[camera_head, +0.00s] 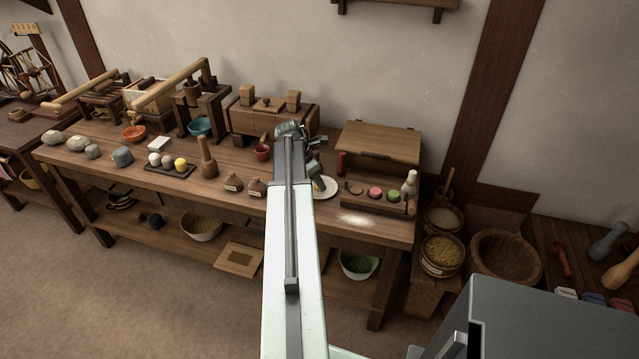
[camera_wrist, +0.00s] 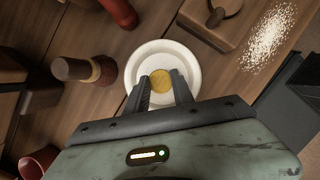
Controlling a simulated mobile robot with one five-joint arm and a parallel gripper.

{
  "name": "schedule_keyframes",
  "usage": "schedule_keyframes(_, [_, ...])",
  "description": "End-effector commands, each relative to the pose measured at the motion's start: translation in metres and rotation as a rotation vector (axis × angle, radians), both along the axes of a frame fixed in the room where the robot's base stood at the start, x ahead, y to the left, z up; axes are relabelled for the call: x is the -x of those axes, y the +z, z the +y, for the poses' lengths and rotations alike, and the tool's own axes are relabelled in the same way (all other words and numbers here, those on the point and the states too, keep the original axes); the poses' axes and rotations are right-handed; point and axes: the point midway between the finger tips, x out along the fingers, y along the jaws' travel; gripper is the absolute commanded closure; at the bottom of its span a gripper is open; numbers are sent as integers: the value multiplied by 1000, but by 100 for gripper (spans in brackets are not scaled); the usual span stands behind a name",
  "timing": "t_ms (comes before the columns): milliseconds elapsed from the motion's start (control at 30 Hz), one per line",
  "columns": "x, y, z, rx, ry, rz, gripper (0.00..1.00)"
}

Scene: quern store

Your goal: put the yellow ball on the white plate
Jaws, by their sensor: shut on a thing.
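The white plate (camera_head: 331,188) lies farther right, partly hidden by my arm. My gripper (camera_head: 319,185) points down at the plate. In the wrist view my gripper (camera_wrist: 162,88) is shut on a round golden-yellow thing (camera_wrist: 162,80), seen against the middle of the plate (camera_wrist: 133,72). I cannot tell whether that thing touches the plate.
A wooden box (camera_head: 378,145) and pink and green pieces stand right of the plate. A dark-topped wooden handle (camera_wrist: 75,69) and a red cylinder (camera_wrist: 118,10) are close to the plate. White powder (camera_head: 355,219) lies near the front edge.

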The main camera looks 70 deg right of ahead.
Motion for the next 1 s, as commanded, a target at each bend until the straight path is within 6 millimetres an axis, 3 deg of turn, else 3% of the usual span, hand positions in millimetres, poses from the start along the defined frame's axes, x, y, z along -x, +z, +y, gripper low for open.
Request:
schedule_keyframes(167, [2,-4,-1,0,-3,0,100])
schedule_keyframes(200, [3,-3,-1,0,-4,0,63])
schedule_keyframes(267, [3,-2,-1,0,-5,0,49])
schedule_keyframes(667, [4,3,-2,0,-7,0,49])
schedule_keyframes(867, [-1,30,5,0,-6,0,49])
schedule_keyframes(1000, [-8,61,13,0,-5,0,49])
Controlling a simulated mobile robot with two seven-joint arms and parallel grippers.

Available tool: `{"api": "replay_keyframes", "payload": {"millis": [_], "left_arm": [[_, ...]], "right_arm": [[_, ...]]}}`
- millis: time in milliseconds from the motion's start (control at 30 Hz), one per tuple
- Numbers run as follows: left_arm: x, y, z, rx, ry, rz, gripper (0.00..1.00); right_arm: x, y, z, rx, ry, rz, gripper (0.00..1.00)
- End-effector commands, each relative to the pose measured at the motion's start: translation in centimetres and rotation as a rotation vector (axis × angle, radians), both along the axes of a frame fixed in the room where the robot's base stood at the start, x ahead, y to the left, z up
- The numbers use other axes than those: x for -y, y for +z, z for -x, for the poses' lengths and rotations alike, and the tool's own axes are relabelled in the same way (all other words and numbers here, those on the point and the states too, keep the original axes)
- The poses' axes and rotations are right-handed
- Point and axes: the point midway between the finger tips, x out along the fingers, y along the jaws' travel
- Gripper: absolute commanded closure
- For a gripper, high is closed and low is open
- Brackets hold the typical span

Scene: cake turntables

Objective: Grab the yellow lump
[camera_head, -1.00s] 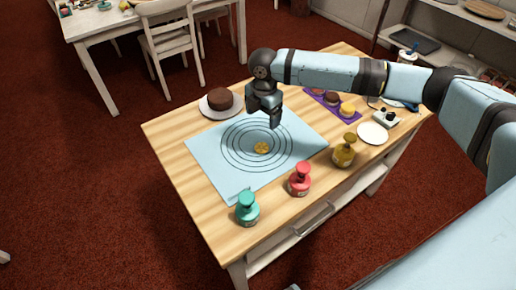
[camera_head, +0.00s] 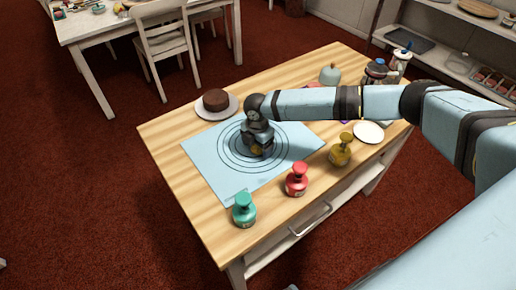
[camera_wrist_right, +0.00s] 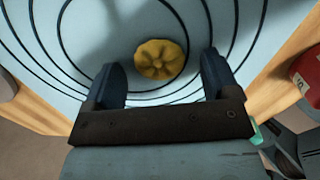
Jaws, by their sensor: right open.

## Short task
Print every entry exactly as written, without the pictures.

## Solution for this task
[camera_head, +0.00s] 
[camera_wrist, +0.00s] 
Controlling a simulated mobile robot with one five-joint arm and a parallel gripper.

{
  "name": "schedule_keyframes",
  "usage": "schedule_keyframes(_, [_, ...])",
  "description": "End-effector commands, each relative to the pose measured at the motion's start: translation in metres and rotation as a rotation vector (axis × angle, radians), both along the axes of a frame fixed in the room where the robot's base stood at the start, x ahead, y to the left, z up; axes are relabelled for the call: x is the -x of those axes, y the +z, z the +y, for the poses' lengths and rotations alike, and the tool's own axes are relabelled in the same way (all other words and numbers here, those on the point and the states too, keep the original axes); the poses' axes and rotations are right-handed; point and axes: the point midway between the finger tips, x out along the fingers, y along the jaws' travel; gripper is the absolute commanded closure; at the bottom of its span a gripper is open; numbers are sent as integers: the value multiplied by 1000, but by 100 for gripper (spans in brackets are not scaled); the usual span stands behind a name",
  "timing": "t_ms (comes before the columns): milliseconds elapsed from the motion's start (control at 30 Hz), one per line",
  "columns": "x, y, z, rx, ry, rz, gripper (0.00..1.00)"
}

Scene: quern store

Your goal: put the yellow ball on the white plate
Jaws, by their sensor: shut on a thing.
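The white plate (camera_head: 331,188) lies farther right, partly hidden by my arm. My gripper (camera_head: 319,185) points down at the plate. In the wrist view my gripper (camera_wrist: 162,88) is shut on a round golden-yellow thing (camera_wrist: 162,80), seen against the middle of the plate (camera_wrist: 133,72). I cannot tell whether that thing touches the plate.
A wooden box (camera_head: 378,145) and pink and green pieces stand right of the plate. A dark-topped wooden handle (camera_wrist: 75,69) and a red cylinder (camera_wrist: 118,10) are close to the plate. White powder (camera_head: 355,219) lies near the front edge.

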The main camera looks 70 deg right of ahead.
Motion for the next 1 s, as commanded, a target at each bend until the straight path is within 6 millimetres an axis, 3 deg of turn, else 3% of the usual span, hand positions in millimetres, poses from the start along the defined frame's axes, x, y, z along -x, +z, +y, gripper low for open.
Request:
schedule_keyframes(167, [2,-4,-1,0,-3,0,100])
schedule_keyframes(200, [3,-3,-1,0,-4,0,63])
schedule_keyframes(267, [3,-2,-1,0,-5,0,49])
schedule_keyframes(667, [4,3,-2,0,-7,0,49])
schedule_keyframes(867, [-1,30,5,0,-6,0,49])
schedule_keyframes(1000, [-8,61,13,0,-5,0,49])
Controlling a simulated mobile robot with two seven-joint arms and parallel grippers.

Available tool: `{"api": "replay_keyframes", "payload": {"millis": [_], "left_arm": [[_, ...]], "right_arm": [[_, ...]]}}`
- millis: time in milliseconds from the motion's start (control at 30 Hz), one per tuple
- Numbers run as follows: left_arm: x, y, z, rx, ry, rz, gripper (0.00..1.00); right_arm: x, y, z, rx, ry, rz, gripper (0.00..1.00)
- End-effector commands, each relative to the pose measured at the motion's start: translation in centimetres and rotation as a rotation vector (axis × angle, radians), both along the axes of a frame fixed in the room where the robot's base stood at the start, x ahead, y to the left, z up
- The numbers use other axes than those: x for -y, y for +z, z for -x, for the poses' lengths and rotations alike, and the tool's own axes are relabelled in the same way (all other words and numbers here, those on the point and the states too, keep the original axes)
- The poses' axes and rotations are right-handed
- Point and axes: the point midway between the finger tips, x out along the fingers, y along the jaws' travel
- Gripper: absolute commanded closure
- For a gripper, high is closed and low is open
- Brackets hold the typical span

Scene: cake turntables

Objective: Grab the yellow lump
[camera_head, -1.00s] 
[camera_head, +0.00s] 
[camera_wrist_right, +0.00s] 
Jaws, by their sensor: right open.

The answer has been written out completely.